Task:
Show all lines that include the string "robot"; copy each one.

Supplied information:
_ _ _ _ _

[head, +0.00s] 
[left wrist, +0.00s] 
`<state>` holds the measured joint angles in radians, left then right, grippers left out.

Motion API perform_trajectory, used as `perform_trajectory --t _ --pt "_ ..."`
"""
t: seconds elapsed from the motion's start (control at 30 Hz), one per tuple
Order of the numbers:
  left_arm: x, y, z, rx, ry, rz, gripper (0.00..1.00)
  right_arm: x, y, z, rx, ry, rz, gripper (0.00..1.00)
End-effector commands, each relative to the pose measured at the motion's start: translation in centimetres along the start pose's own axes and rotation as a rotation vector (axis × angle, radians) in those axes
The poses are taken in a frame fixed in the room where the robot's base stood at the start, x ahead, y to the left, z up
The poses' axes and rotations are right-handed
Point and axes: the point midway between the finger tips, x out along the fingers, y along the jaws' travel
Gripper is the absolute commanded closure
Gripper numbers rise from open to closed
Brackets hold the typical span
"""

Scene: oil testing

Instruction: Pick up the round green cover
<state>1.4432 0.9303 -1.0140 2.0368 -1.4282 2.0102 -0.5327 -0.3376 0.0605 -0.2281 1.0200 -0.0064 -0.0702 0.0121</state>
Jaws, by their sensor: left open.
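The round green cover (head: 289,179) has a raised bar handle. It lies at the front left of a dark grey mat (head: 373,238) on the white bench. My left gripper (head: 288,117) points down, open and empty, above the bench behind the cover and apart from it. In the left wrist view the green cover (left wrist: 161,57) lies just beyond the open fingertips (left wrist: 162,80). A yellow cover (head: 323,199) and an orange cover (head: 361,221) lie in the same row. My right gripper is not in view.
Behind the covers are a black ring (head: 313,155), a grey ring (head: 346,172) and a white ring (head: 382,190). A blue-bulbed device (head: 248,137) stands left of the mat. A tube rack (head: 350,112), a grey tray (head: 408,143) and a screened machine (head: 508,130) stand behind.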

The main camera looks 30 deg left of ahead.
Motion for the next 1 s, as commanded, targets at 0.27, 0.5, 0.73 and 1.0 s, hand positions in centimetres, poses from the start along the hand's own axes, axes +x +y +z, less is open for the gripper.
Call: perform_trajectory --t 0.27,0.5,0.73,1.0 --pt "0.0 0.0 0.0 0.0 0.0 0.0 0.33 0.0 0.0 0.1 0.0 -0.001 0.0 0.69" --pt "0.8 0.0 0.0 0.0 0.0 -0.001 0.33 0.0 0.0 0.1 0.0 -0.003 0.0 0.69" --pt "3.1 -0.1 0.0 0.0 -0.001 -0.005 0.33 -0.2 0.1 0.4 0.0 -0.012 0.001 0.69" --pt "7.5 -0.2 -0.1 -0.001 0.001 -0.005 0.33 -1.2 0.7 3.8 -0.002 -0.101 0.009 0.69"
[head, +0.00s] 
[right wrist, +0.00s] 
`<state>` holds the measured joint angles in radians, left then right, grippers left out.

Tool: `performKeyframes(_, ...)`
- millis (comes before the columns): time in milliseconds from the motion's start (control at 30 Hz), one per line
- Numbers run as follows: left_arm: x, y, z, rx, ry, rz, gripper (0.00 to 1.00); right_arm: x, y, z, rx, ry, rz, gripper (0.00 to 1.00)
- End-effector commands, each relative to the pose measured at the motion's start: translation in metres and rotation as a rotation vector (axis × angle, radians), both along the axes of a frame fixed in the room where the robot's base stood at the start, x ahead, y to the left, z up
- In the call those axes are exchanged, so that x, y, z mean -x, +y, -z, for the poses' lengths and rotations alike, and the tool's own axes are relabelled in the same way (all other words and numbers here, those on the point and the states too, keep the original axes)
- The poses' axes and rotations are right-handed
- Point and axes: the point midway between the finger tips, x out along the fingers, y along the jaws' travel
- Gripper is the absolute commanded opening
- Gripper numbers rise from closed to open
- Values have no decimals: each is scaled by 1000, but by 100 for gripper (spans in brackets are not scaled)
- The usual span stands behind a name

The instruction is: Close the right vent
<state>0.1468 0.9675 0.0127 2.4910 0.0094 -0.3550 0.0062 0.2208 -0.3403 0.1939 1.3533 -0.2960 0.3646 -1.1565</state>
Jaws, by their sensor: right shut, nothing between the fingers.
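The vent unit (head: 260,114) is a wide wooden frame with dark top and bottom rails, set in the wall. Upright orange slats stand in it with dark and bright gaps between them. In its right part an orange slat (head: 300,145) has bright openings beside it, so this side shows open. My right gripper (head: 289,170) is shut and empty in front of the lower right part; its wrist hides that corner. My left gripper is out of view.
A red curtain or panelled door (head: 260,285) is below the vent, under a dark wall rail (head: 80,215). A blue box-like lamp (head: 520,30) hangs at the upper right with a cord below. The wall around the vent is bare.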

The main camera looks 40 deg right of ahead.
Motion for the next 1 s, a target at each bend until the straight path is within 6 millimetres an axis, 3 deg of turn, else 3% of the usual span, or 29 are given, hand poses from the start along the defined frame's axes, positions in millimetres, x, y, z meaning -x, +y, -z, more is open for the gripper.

_ _ _ _ _

Answer to the problem:
The poses are taken in a frame fixed in the room where the robot's base stood at the start, x ahead, y to the left, z up
- End-effector commands, each relative to the pose measured at the motion's start: translation in metres and rotation as a rotation vector (axis × angle, radians), both along the axes of a frame fixed in the room where the robot's base stood at the start, x ahead, y to the left, z up

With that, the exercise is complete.